Putin Defiant on Ukraine Crisis, Brushes Off Trump Summit Talks Threat

Putin Defiant on Ukraine Crisis, Brushes Off Trump Summit Talks Threat
A member of the Ukrainian State Border Guard Service stands guard at the Goptovka crossing point on the border between Russia and Ukraine in Kharkiv Region, Ukraine, on Nov. 28, 2018. (Reuters/Vyacheslav Madiyevsky)
Reuters
11/28/2018
Updated:
11/28/2018

MOSCOW/KERCH, Crimea—President Vladimir Putin has shrugged off a threat from President Donald Trump to cancel a meeting with him because of Moscow’s seizure of three Ukrainian navy ships, and accused Ukraine’s president of orchestrating the crisis.

Russia seized the Ukrainian vessels and their crews Nov. 25 near Crimea, the Ukrainian region annexed by Moscow in 2014, over what it said was the ships’ illegal entry into Russian waters, which Ukraine denies.

The episode has raised fears in the West of a wider conflict between the two countries, and Trump said Nov. 27 that he might cancel a planned meeting with Putin at the G-20 summit in Argentina later this week as a response to “aggression.”

Some of Ukraine’s Western allies have also raised the possibility of imposing new sanctions on Russia over the episode, which could deliver a blow to the Russian economy.
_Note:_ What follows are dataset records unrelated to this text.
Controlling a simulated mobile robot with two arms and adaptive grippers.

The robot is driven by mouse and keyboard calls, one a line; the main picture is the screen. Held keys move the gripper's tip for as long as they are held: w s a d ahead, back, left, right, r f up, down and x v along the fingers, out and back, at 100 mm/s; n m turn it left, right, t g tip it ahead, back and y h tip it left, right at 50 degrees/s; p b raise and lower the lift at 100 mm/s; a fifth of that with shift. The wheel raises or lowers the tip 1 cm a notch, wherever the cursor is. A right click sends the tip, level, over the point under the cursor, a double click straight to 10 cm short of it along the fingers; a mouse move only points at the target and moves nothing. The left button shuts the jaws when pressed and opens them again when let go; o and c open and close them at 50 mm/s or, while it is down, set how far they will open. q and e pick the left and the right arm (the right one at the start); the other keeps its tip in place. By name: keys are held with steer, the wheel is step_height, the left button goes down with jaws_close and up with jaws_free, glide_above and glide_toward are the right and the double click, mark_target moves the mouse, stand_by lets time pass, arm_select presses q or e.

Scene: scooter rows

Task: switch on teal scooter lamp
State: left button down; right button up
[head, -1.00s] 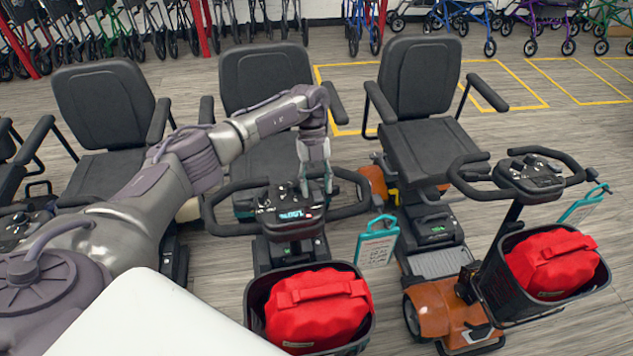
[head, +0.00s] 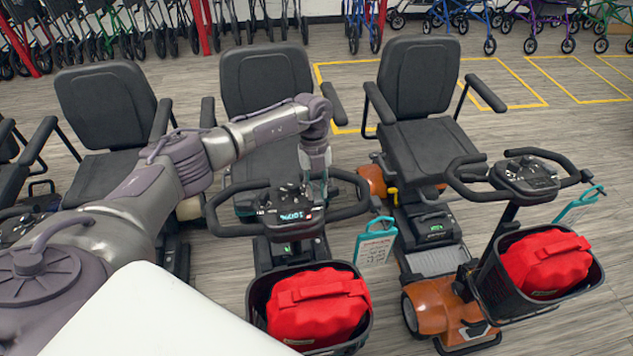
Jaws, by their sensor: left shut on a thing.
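The middle scooter, with a bit of teal bodywork (head: 243,209) showing beside its seat, faces me. Its dark console (head: 290,222) has a small lit display (head: 292,217) and black loop handlebars. My left gripper (head: 317,196) points down at the right part of this console, between the display and the right handlebar loop. It is shut on a small part there, which its fingers hide. I cannot make out the lamp or its state. My right gripper is not in view.
A red bag (head: 318,308) fills the middle scooter's front basket. An orange scooter (head: 432,303) stands to the right, with another red bag (head: 546,264) in its basket. A teal-framed tag (head: 376,243) hangs between them. Another black seat (head: 103,105) stands left, and walkers line the back.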

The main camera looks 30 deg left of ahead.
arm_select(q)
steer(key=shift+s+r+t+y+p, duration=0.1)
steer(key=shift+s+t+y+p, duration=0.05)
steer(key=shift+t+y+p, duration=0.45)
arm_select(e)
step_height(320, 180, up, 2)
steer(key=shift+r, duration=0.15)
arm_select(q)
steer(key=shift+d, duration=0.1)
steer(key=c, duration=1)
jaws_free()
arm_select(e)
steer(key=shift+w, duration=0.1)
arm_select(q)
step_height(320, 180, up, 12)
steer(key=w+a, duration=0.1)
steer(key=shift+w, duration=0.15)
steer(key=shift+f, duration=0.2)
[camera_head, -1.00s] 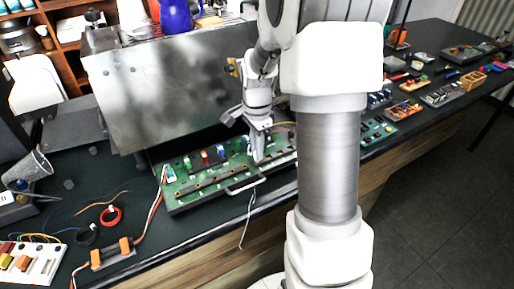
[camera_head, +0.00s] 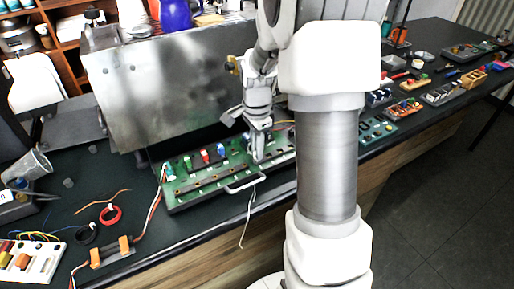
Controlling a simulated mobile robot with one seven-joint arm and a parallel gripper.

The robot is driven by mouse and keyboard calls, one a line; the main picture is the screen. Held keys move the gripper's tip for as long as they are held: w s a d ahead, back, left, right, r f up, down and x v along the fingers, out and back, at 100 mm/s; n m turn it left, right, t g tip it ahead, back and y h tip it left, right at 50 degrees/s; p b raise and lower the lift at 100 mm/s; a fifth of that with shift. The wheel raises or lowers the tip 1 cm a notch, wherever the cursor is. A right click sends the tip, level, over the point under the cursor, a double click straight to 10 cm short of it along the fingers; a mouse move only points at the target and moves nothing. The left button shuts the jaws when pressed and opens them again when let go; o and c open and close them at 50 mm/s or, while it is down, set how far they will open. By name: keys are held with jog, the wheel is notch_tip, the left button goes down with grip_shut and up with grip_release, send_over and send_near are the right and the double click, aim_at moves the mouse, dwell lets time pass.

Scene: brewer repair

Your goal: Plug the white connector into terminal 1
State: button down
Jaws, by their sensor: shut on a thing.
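A white cable (camera_head: 247,222) hangs from near the gripper over the table's front edge. Terminal 1 cannot be told apart at this size.
The steel casing (camera_head: 170,85) stands close behind the board. A metal handle (camera_head: 243,184) is at the tray's front. Red tape (camera_head: 110,215), an orange-ended block (camera_head: 110,252) and wires lie to the left. Several small modules lie on the right of the bench.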

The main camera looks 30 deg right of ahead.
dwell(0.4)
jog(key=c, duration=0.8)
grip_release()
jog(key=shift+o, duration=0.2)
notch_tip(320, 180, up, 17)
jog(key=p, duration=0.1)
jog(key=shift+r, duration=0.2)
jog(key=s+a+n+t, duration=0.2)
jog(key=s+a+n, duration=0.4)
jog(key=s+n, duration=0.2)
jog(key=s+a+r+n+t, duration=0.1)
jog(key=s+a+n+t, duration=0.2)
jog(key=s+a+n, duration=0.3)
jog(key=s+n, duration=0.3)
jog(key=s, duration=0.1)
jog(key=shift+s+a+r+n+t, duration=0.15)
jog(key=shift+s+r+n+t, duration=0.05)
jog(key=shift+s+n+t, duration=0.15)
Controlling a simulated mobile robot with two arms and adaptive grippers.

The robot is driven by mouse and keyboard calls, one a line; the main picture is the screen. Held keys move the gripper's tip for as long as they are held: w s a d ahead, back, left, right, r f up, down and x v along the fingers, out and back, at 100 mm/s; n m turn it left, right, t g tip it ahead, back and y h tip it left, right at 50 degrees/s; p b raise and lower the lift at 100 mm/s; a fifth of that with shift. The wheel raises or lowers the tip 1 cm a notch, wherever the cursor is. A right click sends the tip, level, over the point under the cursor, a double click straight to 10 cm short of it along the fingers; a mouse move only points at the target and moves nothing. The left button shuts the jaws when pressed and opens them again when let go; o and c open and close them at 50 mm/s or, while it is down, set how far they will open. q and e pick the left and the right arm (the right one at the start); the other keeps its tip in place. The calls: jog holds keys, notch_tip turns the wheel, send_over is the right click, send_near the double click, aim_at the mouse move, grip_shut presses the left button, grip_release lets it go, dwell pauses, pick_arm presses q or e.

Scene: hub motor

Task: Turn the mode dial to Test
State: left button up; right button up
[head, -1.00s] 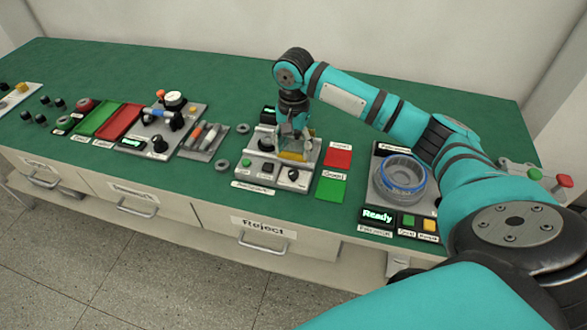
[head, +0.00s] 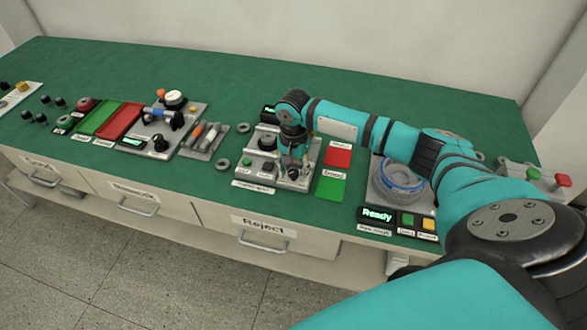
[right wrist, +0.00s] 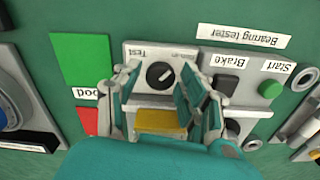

But Putin, in his first public comments on the Black Sea incident, said that the Ukrainian vessels had clearly been in the wrong, dismissed the clash as a minor border issue, and accused Ukrainian President Petro Poroshenko of having orchestrated the crisis in order to boost his dire ratings. Putin said he still hoped to meet Trump at the G-20, the Kremlin said the meeting was still being prepared and Washington hadn’t informed Moscow it was off.

“It was without doubt a provocation,” Putin told a financial forum in Moscow of the incident. “It was organized by the president ahead of the elections. The president is in fifth place ratings-wise and therefore had to do something. It was used as a pretext to introduce martial law.”

Putin said the West was willing to forgive Ukrainian politicians because it bought into their anti-Russian narrative.

Kiev has introduced martial law in parts of the country, saying it fears a possible Russian invasion.